Support Questions

balavignesh_nag · ‎01-04-2017

Can we create external hive table on top of Fixed width file? If yes then how it can be done.

nbalaji-elangov · ‎01-04-2017

Use Regex Serde to create the external table like below

CREATE EXTERNAL TABLE customers (userid STRING, fb_id STRING, twitter_id STRING, status STRING) ROW FORMAT SERDE ‘org.apache.hadoop.hive.contrib.serde2.RegexSerDe’ WITH SERDEPROPERTIES (“input.regex” = “(.{10})(.{10})(.{10})(.2})” )

LOCATION ‘path/to/data’;

Reference: http://www.confusedcoders.com/bigdata/hive/use-hive-serde-for-fixed-length-index-based-strings

View solution in original post

ssoldatov · ‎01-04-2017

@Bala Vignesh N V what do you mean by 'Fixed width file' ? Can you give a more detailed example?

balavignesh_nag · ‎01-04-2017

@Sergey SoldatovFixed width files where there will not be any delimiters available. Each column data will be avilable in the specific length but with no delimiters.

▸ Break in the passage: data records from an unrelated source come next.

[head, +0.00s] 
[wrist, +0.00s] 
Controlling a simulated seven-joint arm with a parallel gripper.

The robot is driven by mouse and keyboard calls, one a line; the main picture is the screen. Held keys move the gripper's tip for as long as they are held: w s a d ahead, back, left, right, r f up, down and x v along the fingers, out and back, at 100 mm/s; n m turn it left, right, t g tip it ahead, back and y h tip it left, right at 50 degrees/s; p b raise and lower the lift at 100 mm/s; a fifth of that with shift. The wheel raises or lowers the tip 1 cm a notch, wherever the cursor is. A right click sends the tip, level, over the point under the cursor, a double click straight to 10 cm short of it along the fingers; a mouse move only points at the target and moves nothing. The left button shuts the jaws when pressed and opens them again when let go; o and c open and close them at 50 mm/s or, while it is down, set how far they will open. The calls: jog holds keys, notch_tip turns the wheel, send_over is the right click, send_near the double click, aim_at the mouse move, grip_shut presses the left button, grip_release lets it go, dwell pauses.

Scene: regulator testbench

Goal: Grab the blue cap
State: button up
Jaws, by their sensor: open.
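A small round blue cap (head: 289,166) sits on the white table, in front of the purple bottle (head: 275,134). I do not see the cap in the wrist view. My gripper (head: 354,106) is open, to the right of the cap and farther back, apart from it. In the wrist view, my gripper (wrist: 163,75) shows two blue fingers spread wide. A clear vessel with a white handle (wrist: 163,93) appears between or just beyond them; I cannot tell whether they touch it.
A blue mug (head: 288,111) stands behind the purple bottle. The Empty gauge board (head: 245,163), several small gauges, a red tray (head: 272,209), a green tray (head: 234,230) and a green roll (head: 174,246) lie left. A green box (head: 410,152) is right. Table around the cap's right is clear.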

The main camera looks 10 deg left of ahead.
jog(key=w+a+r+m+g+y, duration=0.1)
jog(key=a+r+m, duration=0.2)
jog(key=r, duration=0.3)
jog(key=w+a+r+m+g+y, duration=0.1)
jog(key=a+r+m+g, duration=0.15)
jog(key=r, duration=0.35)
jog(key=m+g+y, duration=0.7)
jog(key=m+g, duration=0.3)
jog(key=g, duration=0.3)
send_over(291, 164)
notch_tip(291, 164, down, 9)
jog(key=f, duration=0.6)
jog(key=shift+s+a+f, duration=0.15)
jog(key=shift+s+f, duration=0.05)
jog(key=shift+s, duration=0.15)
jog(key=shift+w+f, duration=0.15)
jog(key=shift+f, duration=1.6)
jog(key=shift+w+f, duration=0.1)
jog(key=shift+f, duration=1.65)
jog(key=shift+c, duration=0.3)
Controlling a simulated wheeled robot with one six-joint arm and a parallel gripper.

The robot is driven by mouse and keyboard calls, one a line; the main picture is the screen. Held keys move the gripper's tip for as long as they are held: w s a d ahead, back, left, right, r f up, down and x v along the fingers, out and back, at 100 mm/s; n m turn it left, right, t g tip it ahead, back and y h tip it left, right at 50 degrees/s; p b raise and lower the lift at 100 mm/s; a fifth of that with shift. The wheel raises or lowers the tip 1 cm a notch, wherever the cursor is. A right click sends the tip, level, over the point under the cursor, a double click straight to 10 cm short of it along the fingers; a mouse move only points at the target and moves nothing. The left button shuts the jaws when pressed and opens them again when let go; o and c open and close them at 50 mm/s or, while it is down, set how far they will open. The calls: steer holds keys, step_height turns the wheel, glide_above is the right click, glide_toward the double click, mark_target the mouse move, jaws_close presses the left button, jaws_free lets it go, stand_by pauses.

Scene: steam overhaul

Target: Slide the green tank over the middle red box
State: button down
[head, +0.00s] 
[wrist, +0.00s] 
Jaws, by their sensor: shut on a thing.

nbalaji-elangov · ‎01-04-2017

Use Regex Serde to create the external table like below

CREATE EXTERNAL TABLE customers (userid STRING, fb_id STRING, twitter_id STRING, status STRING) ROW FORMAT SERDE ‘org.apache.hadoop.hive.contrib.serde2.RegexSerDe’ WITH SERDEPROPERTIES (“input.regex” = “(.{10})(.{10})(.{10})(.2})” )

LOCATION ‘path/to/data’;

Reference: http://www.confusedcoders.com/bigdata/hive/use-hive-serde-for-fixed-length-index-based-strings

bpreachuk · ‎01-04-2017

Hi @Bala Vignesh N V.

Lester Martin has an excellent Pig script to do this type of work. It is not an external table solution but a good way to do this type of work... https://martin.atlassian.net/wiki/pages/viewpage.action?pageId=21299205

ghemanthreddy_h · ‎02-03-2017

****** SERDE for MULTI LINE delimiter: ROW FORMAT SERDE 'org.apache.hadoop.hive.contrib.serde2.MultiDelimitSerDe'

WITH SERDEPROPERTIES ("field.delim"="\\s+") *************************************************************************** ====================================================================================================================================== CREATE EXTERNAL TABLE weather (USAF INT, WBAN INT, `Date` STRING, DIR STRING, SPD INT, GUS INT, CLG INT, SKC STRING, L STRING, M STRING, H STRING, VSB DECIMAL, MW1 STRING, MW2 STRING, MW3 STRING, MW4 STRING, AW1 STRING, AW2 STRING, AW3 STRING, AW4 STRING, W STRING, TEMP INT, DEWP INT, SLP DECIMAL, ALT DECIMAL, STP DECIMAL, MAX INT, MIN INT, PCP01 DECIMAL, PCP06 DECIMAL, PCP24 DECIMAL, PCPXX DECIMAL, SD INT) COMMENT 'weather table' ROW FORMAT SERDE 'org.apache.hadoop.hive.contrib.serde2.MultiDelimitSerDe' WITH SERDEPROPERTIES ("field.delim"="\\s+") STORED AS TEXTFILE LOCATION '/data/Weather';

tanmoy_official · ‎11-03-2017

@bpreachukCan we not load the data into a single column of a stage table. And then use split() function to divide the string into multiple columns. Does this approach have any performance issues that would make us choose Pig / Serde approach instead ?Please share if you see any issues with this approach.